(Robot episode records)

— begin —

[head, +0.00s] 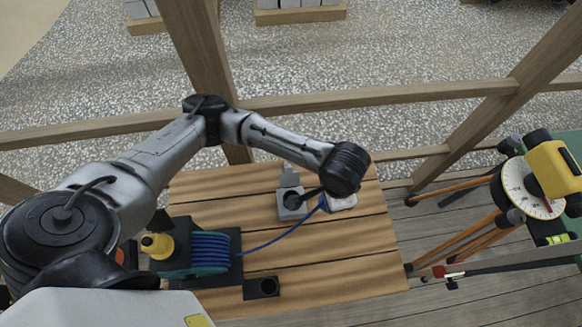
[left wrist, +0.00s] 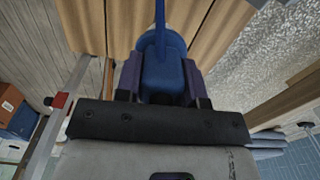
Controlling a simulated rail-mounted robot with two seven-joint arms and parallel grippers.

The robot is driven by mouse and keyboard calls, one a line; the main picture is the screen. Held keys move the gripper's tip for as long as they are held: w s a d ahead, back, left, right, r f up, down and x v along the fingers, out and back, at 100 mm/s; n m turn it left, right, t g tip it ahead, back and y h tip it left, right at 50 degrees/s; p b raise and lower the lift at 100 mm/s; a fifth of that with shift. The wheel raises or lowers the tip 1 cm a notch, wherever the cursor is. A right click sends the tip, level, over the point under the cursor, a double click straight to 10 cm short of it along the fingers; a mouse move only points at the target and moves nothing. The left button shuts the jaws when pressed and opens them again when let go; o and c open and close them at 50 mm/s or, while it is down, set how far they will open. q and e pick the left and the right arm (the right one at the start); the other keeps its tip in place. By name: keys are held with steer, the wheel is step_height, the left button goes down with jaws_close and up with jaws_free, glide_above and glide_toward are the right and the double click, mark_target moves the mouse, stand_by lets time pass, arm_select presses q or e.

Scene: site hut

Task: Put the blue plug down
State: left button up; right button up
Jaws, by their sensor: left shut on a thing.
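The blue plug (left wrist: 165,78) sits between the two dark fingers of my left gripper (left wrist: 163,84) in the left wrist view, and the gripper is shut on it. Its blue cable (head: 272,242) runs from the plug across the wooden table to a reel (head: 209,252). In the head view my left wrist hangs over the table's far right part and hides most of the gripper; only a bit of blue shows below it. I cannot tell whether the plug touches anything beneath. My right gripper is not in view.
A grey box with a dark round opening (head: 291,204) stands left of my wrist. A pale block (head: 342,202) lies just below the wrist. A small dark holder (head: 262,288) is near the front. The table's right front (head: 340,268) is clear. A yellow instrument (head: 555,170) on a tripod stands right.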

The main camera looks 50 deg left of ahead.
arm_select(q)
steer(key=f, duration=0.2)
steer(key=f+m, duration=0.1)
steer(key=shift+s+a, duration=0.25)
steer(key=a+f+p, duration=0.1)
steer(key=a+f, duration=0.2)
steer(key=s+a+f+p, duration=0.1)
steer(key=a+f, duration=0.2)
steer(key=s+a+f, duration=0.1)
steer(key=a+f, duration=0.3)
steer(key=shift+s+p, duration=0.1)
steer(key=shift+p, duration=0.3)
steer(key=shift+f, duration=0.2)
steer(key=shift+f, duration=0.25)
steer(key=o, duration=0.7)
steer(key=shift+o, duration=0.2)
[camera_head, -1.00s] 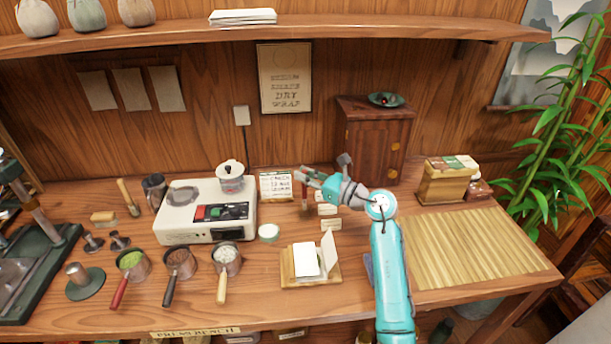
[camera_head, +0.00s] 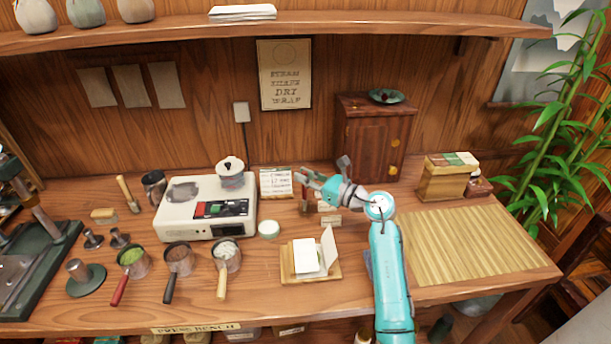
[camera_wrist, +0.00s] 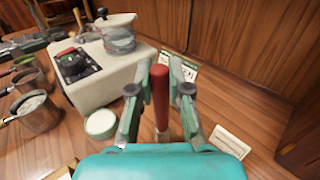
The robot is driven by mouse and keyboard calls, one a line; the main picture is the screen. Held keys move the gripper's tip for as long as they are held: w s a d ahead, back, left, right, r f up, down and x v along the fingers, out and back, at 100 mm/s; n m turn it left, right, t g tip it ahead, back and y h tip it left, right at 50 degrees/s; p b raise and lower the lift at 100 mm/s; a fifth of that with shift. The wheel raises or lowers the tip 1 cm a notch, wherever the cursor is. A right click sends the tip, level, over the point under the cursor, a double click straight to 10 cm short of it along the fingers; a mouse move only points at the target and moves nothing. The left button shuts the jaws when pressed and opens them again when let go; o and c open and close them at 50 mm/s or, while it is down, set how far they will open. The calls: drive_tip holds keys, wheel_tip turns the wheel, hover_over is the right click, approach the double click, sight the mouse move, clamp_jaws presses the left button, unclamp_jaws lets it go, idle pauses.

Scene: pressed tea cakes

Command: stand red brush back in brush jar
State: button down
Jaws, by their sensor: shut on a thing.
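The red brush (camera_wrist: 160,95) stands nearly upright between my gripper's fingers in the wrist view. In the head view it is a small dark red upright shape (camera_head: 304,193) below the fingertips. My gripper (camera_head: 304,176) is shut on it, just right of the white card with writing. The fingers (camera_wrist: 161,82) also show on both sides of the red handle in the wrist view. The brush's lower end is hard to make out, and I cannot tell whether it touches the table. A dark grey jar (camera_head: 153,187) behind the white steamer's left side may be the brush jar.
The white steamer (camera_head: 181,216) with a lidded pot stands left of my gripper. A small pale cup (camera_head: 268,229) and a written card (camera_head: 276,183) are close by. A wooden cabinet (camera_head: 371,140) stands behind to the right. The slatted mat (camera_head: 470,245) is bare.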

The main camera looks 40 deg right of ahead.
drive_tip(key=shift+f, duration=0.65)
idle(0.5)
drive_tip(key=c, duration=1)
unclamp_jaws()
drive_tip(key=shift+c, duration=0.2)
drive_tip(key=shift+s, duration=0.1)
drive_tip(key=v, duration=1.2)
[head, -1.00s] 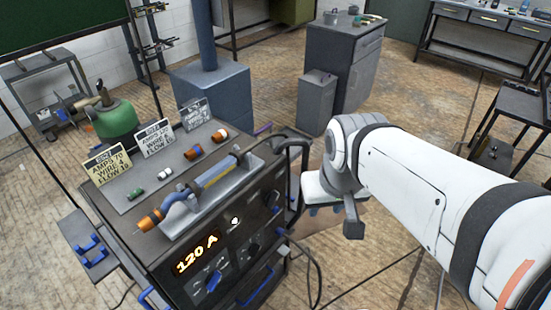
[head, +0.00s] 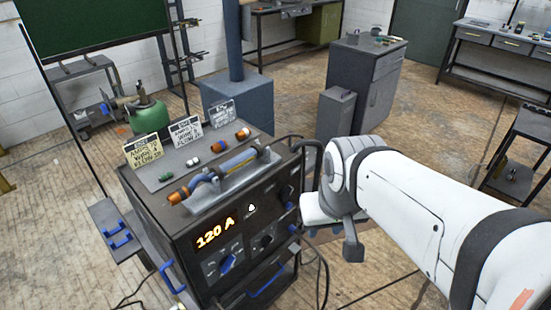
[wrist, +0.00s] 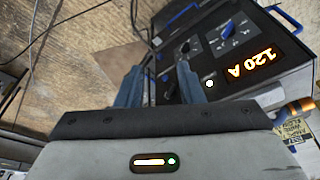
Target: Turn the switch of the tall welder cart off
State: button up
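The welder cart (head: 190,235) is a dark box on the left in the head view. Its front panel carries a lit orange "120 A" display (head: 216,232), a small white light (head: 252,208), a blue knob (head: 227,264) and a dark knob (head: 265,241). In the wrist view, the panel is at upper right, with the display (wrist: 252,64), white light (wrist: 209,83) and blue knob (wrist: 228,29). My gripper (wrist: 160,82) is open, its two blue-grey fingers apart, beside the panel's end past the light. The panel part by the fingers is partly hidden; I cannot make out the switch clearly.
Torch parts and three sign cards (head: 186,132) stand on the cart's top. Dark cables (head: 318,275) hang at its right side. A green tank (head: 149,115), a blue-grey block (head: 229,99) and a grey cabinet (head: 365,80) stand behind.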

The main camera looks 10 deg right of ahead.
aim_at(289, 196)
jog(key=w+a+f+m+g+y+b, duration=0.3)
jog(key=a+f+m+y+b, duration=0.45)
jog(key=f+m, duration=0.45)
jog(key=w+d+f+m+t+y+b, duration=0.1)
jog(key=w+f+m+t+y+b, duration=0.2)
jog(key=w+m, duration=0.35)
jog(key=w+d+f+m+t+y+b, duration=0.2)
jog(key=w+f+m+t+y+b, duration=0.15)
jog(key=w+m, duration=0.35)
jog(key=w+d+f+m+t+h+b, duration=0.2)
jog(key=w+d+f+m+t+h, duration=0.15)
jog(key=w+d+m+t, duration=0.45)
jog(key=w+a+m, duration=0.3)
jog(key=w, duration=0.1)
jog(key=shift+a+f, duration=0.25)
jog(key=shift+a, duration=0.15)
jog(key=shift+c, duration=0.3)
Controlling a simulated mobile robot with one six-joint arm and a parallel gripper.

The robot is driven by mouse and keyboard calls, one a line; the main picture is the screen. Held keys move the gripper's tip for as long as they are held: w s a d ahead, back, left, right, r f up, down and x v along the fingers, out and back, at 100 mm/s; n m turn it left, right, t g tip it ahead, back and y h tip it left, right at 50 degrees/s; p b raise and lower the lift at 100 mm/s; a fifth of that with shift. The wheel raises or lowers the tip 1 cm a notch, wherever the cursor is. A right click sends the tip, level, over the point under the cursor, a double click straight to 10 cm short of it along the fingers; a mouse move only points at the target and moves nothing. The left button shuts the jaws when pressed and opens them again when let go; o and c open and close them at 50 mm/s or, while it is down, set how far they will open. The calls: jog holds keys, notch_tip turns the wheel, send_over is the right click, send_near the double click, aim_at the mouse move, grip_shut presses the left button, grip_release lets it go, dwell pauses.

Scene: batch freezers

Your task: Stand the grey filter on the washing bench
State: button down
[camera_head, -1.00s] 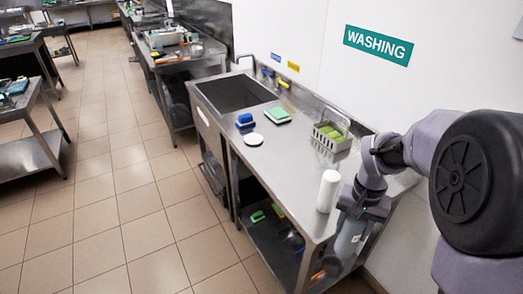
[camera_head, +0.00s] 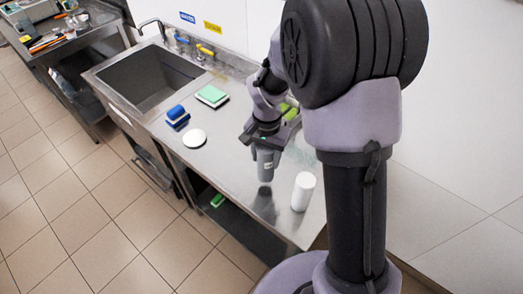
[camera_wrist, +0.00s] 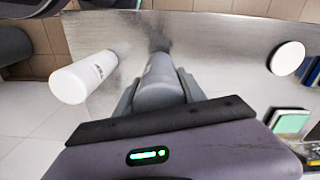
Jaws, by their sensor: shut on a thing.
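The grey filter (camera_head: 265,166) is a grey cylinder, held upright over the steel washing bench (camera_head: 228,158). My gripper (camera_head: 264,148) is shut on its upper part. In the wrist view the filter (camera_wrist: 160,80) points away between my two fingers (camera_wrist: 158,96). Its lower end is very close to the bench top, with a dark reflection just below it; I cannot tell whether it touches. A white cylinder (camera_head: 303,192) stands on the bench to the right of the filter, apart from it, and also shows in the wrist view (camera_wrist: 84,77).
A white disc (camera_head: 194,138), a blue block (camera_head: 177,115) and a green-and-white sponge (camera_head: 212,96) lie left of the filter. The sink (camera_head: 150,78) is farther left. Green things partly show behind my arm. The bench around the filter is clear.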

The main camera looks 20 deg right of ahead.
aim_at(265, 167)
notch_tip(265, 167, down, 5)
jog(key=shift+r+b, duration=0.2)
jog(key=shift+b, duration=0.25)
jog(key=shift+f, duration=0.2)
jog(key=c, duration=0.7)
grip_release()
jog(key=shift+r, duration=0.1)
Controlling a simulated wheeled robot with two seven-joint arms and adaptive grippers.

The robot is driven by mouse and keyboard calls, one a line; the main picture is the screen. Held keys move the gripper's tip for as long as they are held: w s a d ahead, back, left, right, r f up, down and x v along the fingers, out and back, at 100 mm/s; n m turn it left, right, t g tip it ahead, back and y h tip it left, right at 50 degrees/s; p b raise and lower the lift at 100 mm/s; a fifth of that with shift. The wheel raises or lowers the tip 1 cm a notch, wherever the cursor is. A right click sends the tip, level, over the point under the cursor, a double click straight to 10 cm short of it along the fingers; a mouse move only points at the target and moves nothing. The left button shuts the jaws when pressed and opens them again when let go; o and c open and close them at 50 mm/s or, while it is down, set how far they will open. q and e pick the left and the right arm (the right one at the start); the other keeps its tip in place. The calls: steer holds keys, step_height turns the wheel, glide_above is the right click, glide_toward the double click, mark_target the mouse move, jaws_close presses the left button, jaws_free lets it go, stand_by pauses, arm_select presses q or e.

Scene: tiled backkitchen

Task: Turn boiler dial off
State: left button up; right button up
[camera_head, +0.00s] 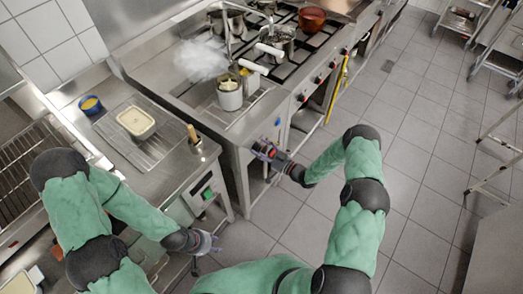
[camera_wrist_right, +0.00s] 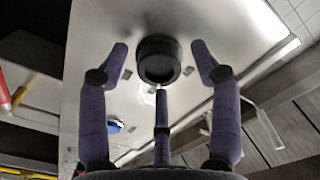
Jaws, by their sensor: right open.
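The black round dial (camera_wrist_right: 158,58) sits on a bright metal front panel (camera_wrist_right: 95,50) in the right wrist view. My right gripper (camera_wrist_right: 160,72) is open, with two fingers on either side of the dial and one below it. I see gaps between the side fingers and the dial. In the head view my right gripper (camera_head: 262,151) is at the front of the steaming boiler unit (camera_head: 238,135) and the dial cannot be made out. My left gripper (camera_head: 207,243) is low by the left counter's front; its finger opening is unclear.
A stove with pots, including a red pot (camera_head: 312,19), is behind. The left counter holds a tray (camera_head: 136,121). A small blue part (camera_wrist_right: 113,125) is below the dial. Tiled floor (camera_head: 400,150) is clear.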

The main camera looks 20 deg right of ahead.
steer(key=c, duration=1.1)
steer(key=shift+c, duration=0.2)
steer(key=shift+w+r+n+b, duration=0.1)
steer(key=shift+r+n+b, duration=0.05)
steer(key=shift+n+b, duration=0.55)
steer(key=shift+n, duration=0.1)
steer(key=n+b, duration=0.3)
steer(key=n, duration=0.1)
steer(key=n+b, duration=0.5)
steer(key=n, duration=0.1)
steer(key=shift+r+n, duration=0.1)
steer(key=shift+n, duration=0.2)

— end —

## [Exercise objective]
Starting with the first line of the data above and ending with the line containing "Controlling a simulated rail-mounted", please restate every line exactly, leaving images out.

## [Output for this exercise]
[head, +0.00s] 
[left wrist, +0.00s] 
Controlling a simulated rail-mounted robot with two seven-joint arms and parallel grippers.

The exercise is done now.